* WHAT YOU NEED TO DO
Reproduce each line of the material exactly, minus any picture.

----

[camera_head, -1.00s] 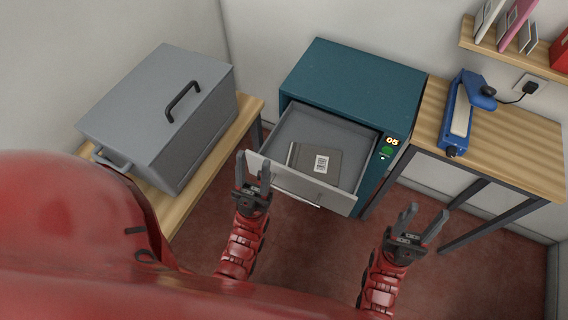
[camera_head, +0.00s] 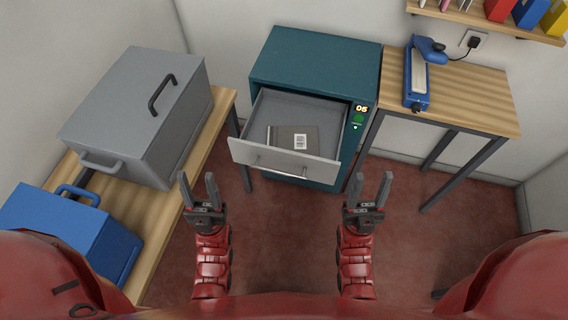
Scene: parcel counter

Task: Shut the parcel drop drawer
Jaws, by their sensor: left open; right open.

----

* THE RESPONSE
[camera_head, -1.00s] 
[camera_head, +0.00s] 
Scene: parcel counter

Task: Shut the parcel drop drawer
Jaws, by their sensor: left open; right open.

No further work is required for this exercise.